Sometime in early 2019, the appellants and respondents both gave instructions to DBS concerning the Moneys held in the DBS Account. Faced with competing claims to the Moneys, DBS commenced an interpleader action (“OS 1016”) on 8 August 2019 with, inter alia, the second respondent and first appellant named as defendants.

Following the hearing of OS 1016, the court made a number of orders, as set out in HC/ORC 1066/2020 (“ORC 1066”). ORC 1066 provided for the Moneys to continue to be held in the DBS Account so as to continue generating interest, and also set out timelines for a trial of the contest over title to the Moneys between the first appellant and second respondent.

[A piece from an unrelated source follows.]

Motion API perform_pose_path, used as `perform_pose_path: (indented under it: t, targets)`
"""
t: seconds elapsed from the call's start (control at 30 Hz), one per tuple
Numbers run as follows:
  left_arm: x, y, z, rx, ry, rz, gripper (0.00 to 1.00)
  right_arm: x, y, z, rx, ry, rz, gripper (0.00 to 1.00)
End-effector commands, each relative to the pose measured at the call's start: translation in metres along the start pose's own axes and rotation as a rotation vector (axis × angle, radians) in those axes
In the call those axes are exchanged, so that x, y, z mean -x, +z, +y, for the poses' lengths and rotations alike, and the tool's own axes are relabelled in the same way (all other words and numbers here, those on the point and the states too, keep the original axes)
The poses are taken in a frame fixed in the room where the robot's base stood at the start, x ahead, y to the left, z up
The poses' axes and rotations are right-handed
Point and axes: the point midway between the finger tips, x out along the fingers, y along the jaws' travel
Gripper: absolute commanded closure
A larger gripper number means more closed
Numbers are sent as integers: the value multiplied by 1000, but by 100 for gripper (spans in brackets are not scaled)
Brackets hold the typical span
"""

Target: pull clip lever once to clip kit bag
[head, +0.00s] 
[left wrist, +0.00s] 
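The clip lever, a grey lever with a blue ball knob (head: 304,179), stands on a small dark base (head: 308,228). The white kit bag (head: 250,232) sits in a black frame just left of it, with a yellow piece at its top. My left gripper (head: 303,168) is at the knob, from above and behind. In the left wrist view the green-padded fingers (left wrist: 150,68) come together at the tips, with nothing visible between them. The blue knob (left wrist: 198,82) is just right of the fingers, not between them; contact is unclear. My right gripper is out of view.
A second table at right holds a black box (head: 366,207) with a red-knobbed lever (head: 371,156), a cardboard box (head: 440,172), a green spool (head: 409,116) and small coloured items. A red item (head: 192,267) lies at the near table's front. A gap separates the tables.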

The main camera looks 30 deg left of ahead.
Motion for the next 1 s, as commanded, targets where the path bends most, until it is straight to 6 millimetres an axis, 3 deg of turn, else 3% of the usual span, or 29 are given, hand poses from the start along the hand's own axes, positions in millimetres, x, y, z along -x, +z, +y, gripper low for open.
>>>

On 19 March 2020, the appellants commenced a suit in the High Court in line with ORC 1066, with themselves as the plaintiffs and the first and second respondents as the defendants. In their amended Statement of Claim, the appellants based their claims to the Moneys on two causes of action:

  • (a) First, the appellants asserted that the respondents' investments with the Lexinta Group were not genuine, and that the respondents' initial investments would have been dissipated long before. Accordingly, any returns on the investment were fake and “could only have come from monies sent [to the Lexinta Group] by the [appellants]”. The appellants thus asserted that the Moneys had been paid by the Lexinta Group in breach of fiduciary duties owed to the appellants as beneficial owners thereof or in breach of trust and that they therefore had continuing equitable property rights in the Moneys.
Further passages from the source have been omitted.